Le Sezioni Unite penali, a risoluzione di un contrasto, hanno affermato che il giudice di appello non incorre nella violazione del divieto di “reformatio in peius” nel caso in cui, avendo escluso una circostanza aggravante o riconosciuto una ulteriore circostanza attenuante in accoglimento dei motivi proposti dall’imputato, confermi la pena applicata in primo grado e ribadisca il giudizio di equivalenza tra le circostanze, purchè quest’ultimo sia sorretto da adeguata motivazione. dal 11.09.2013 al ..


RITENUTO IN FATTO
1. Con sentenza del 7 novembre 2008 il Giudice dell'udienza preliminare del Tribunale di Avezzano ha condannato Fabio Papola, riconosciute in suo favore le circostanze attenuanti generiche con giudizio di equivalenza rispetto alla circostanza aggravante dell'ingente quantitativo ed alla contestata recidiva infraquinquennale, alla pena di anni quattro di reclusione ed euro 30.000 di multa, quale responsabile del reato di detenzione a fine di spaccio di grammi 326,659 di cocaina (idonea al confezionamento di 1.274 dosi medie).
2. A seguito dell'appello proposto dal solo imputato, che lamentava l'erronea applicazione dell'aggravante di cui all'art 80, comma 2, d.P.R. 9 ottobre 1990, n. 309, e chiedeva la riduzione della pena previo giudizio di prevalenza delle già riconosciute circostanze attenuanti generiche, la Corte di appello dell'Aquila, con sentenza del 15 ottobre 2010, pur esclusa - così come richiesto dall'appellante - la ricorrenza nella specie della circostanza aggravante dell'ingente quantitativo, ha confermato la pena irrogata in primo grado, parimenti pervenendo ad un giudizio di equivalenza fra le residue circostanze (circostanze attenuanti generiche e recidiva infraquinquennale).

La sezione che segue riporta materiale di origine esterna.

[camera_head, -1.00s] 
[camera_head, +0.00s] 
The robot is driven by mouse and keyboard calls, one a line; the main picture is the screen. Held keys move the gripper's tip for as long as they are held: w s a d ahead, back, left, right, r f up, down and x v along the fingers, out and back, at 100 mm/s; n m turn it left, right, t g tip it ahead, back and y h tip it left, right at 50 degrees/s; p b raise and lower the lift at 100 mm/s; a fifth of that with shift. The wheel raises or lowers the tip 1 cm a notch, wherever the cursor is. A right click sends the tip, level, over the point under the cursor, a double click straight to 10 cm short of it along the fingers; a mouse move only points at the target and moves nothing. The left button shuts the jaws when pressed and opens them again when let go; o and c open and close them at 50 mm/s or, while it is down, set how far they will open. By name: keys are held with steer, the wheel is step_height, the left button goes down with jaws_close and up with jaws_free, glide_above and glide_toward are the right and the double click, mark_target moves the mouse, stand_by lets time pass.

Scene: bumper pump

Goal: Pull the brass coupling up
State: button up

3. Avverso tale sentenza ha proposto ricorso per cassazione l'imputato, a mezzo del proprio difensore, deducendo: inosservanza dell'art. 597 cod. proc. pen., comportando necessariamente l'esclusione della circostanza aggravante dell'ingente quantità la modifica, nel senso della prevalenza, del giudizio di comparazione fra le circostanze; vizio di motivazione in ordine all'applicazione della recidiva e al rilievo assegnatole; inosservanza dell'art. 192, comma 2, cod. proc. pen., essendo stata la valutazione del collegamento con ambienti criminali fondata apoditticamente sul mero dato quantitativo della sostanza stupefacente detenuta.
4. Con ordinanza del 24 gennaio 2013 la Sesta sezione penale, alla quale il procedimento era stato assegnato, ha rimesso il ricorso alle Sezioni Unite rilevando come sulla questione dedotta con il primo motivo - di natura pregiudiziale - sussistesse un contrasto giurisprudenziale.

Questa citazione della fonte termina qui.